**** Data provided ****

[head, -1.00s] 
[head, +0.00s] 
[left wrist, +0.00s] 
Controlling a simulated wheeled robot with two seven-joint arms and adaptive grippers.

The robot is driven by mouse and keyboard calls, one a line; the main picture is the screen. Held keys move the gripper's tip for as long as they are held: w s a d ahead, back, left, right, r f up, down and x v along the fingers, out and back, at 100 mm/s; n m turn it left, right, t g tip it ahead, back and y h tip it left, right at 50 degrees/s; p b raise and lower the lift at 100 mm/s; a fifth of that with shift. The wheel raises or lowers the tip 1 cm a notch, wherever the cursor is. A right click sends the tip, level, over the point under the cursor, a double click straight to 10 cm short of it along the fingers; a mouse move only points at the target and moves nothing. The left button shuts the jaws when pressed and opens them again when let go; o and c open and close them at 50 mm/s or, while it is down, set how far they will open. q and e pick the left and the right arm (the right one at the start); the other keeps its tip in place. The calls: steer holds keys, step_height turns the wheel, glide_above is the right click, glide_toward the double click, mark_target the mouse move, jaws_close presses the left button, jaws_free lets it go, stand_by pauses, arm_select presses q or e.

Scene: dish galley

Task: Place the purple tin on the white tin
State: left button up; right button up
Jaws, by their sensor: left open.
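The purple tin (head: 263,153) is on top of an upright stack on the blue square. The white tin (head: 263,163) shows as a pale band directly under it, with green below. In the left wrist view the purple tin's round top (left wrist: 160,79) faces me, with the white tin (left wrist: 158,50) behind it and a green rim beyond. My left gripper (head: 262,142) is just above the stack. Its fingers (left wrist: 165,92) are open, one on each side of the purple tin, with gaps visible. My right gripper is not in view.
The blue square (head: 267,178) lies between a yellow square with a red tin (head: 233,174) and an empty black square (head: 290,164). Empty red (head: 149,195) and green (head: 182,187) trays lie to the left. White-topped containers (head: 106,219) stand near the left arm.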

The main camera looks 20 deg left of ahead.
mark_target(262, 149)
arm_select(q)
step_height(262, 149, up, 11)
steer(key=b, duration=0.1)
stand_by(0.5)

****

Output only the lines from the one containing "Controlling a simulated" through the one containing "State: left button up; right button up", inclusive, exactly as written.

Controlling a simulated wheeled robot with two seven-joint arms and adaptive grippers.

The robot is driven by mouse and keyboard calls, one a line; the main picture is the screen. Held keys move the gripper's tip for as long as they are held: w s a d ahead, back, left, right, r f up, down and x v along the fingers, out and back, at 100 mm/s; n m turn it left, right, t g tip it ahead, back and y h tip it left, right at 50 degrees/s; p b raise and lower the lift at 100 mm/s; a fifth of that with shift. The wheel raises or lowers the tip 1 cm a notch, wherever the cursor is. A right click sends the tip, level, over the point under the cursor, a double click straight to 10 cm short of it along the fingers; a mouse move only points at the target and moves nothing. The left button shuts the jaws when pressed and opens them again when let go; o and c open and close them at 50 mm/s or, while it is down, set how far they will open. q and e pick the left and the right arm (the right one at the start); the other keeps its tip in place. The calls: steer holds keys, step_height turns the wheel, glide_above is the right click, glide_toward the double click, mark_target the mouse move, jaws_close presses the left button, jaws_free lets it go, stand_by pauses, arm_select presses q or e.

Scene: dish galley

Task: Place the purple tin on the white tin
State: left button up; right button up

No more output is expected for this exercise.